**Your instructions**
Write out again the entries from the first line to the line that includes "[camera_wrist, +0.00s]", keeping both of those lines.

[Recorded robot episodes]

* Start *

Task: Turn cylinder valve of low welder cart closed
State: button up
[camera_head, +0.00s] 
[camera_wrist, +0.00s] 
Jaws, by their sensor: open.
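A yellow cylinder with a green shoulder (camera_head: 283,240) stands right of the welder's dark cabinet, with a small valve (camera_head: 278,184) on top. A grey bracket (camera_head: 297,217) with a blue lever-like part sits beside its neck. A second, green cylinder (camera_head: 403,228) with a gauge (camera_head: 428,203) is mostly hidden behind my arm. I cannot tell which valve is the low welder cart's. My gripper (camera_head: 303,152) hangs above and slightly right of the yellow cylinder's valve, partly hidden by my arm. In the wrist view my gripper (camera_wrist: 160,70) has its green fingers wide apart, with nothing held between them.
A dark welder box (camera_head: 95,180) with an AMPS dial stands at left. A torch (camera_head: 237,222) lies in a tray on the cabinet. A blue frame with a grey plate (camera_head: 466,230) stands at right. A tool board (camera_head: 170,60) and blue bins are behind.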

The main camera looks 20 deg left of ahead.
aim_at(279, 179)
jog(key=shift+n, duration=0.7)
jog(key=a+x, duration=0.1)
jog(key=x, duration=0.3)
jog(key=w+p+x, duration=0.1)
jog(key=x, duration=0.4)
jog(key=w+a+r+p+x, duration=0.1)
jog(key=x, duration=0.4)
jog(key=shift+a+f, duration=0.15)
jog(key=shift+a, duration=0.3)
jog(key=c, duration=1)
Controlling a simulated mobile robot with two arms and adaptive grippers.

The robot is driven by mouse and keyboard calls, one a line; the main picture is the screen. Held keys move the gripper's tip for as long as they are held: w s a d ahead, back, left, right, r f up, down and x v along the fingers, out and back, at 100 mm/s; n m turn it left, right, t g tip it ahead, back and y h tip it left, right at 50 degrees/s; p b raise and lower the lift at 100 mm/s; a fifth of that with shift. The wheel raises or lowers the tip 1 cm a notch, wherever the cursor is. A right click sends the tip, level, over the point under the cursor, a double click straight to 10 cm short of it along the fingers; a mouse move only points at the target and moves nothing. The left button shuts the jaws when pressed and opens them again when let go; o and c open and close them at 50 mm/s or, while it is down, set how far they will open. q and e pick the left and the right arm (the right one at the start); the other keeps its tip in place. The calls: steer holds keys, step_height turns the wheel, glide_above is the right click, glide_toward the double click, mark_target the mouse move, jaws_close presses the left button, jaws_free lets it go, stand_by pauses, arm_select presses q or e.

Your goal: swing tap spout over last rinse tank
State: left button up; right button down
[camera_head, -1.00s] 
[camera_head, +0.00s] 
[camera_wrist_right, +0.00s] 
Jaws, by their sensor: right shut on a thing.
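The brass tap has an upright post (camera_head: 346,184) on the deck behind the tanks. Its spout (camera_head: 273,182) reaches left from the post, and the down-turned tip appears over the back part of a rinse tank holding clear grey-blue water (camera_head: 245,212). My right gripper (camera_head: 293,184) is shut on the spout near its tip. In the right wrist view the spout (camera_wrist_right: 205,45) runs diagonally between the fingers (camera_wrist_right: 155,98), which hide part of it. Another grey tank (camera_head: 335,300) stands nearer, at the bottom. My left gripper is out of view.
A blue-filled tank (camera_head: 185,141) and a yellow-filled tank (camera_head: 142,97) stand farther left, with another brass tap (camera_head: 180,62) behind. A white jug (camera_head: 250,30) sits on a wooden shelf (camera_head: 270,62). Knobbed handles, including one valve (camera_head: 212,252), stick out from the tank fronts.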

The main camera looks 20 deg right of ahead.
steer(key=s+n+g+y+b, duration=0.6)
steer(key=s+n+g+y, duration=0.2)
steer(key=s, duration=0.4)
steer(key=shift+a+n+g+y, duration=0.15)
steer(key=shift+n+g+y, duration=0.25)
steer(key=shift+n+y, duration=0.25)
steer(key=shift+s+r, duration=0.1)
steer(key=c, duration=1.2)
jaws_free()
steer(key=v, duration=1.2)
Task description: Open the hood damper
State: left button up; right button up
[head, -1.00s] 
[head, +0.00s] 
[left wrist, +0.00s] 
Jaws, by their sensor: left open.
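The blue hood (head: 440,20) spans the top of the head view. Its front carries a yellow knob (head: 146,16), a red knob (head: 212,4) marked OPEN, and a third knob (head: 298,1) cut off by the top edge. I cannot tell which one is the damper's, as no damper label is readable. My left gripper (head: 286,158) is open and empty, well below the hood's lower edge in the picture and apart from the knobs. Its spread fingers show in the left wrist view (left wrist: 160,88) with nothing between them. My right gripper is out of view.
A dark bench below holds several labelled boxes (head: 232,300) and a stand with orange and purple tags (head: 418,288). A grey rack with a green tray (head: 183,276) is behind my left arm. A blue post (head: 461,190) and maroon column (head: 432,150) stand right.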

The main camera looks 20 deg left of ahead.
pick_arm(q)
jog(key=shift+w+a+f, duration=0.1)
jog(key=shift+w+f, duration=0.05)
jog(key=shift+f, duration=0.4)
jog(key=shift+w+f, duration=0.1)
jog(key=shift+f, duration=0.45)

* End *

**Solution for this task**
Task: Turn cylinder valve of low welder cart closed
State: button up
[camera_head, +0.00s] 
[camera_wrist, +0.00s] 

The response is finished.